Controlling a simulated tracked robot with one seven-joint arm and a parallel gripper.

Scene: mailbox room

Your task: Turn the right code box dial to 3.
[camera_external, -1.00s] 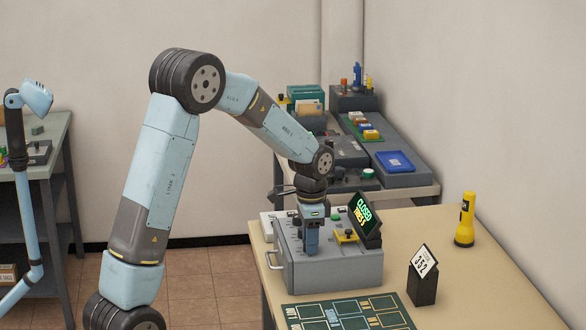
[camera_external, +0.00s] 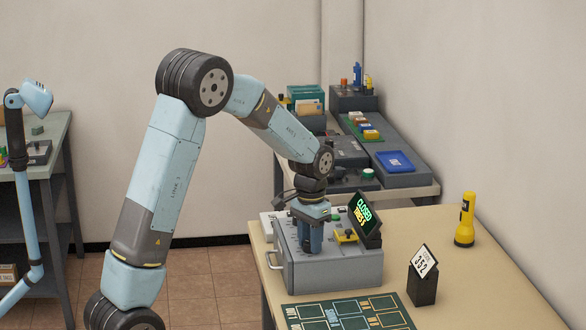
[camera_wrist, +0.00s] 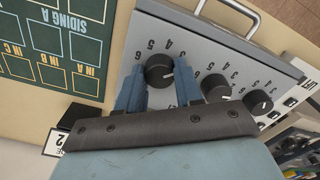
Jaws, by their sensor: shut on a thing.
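The grey code box (camera_external: 345,274) stands on the tan table. The wrist view shows its dials in a row: the right dial (camera_wrist: 158,64) nearest the green board, then a middle dial (camera_wrist: 214,86) and a left dial (camera_wrist: 258,102), all dark and round. My gripper (camera_wrist: 160,76) points down, with one blue finger on each side of the right dial, and is shut on it. Numbers such as 6, 5, 4 and 3 ring this dial. I cannot read its pointer surely. In the external view my gripper (camera_external: 311,243) hides the dial.
A sign with lit lettering (camera_external: 366,212) stands on the box, beside a yellow part (camera_external: 345,237). A green board (camera_external: 345,312) lies in front. A dark card stand (camera_external: 422,285) and a yellow flashlight (camera_external: 466,220) stand to the right. The table between them is clear.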

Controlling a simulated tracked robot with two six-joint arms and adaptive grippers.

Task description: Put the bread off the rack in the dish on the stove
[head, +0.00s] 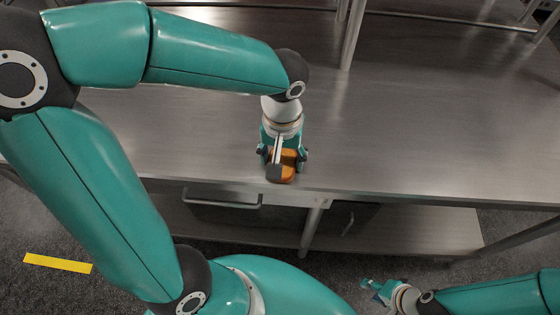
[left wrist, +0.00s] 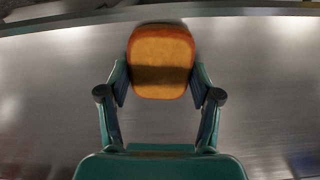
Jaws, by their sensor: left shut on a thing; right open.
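My left gripper (head: 283,157) is shut on the bread (head: 288,172), an orange-brown piece, over the front part of the steel table (head: 400,130). In the left wrist view the bread (left wrist: 160,62) sits between the two fingers of the left gripper (left wrist: 160,85), with a dark shadow band across it. I cannot tell whether the bread touches the table. My right gripper (head: 383,293) is open and empty, low in front of the table at the lower right. The rack, the dish and the stove are not in view.
The tabletop is bare to both sides of the left gripper. A metal post (head: 351,35) rises at the back. Below the front edge are a drawer handle (head: 222,204) and a lower shelf (head: 420,233). A yellow floor strip (head: 57,263) lies at the lower left.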

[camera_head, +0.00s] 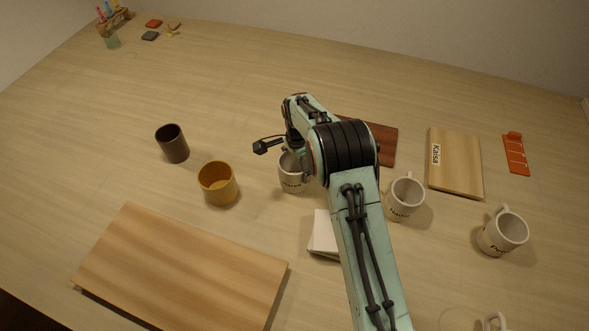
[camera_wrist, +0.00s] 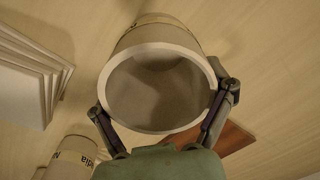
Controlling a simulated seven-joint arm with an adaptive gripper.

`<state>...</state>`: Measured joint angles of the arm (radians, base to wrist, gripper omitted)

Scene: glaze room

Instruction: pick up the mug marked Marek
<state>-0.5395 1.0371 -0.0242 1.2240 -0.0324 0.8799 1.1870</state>
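A white mug (camera_head: 292,180) stands on the table under my gripper in the head view, its dark lettering too small to read surely. In the wrist view this mug (camera_wrist: 112,87) fills the middle, its mouth towards the camera and its label band edge-on and unreadable. My gripper (camera_wrist: 162,100) is open, one finger on each side of the mug near the rim; firm contact does not show. A second white mug (camera_head: 405,197) stands to the right, and its label ends in "adia" in the wrist view (camera_wrist: 72,160). A third mug (camera_head: 503,232) stands further right, its name unclear.
A white stack (camera_head: 321,232) lies in front of the mug, a dark red board (camera_head: 385,145) behind. An ochre cup (camera_head: 217,184) and dark cup (camera_head: 172,144) stand left. A wooden board (camera_head: 180,265) lies front left, another labelled Kaisa (camera_head: 458,165) right.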

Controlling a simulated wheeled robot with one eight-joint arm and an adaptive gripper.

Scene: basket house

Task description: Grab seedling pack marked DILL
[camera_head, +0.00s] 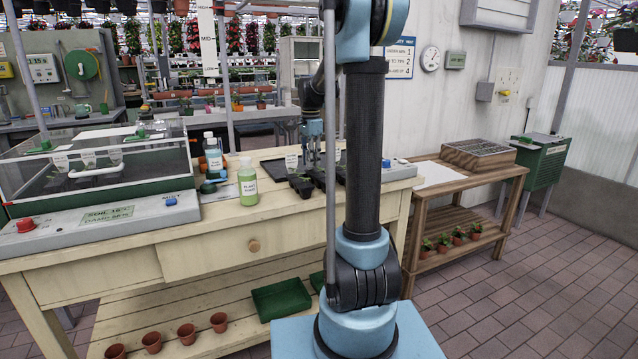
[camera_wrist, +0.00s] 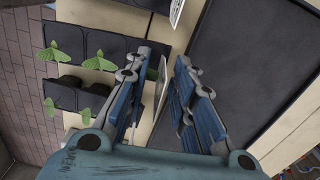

————————

PROBLEM DETAILS:
Show every line that contains the word "description".

EXERCISE OUTPUT:
Task description: Put the bread off the rack in the dish on the stove
Task description: Grab seedling pack marked DILL

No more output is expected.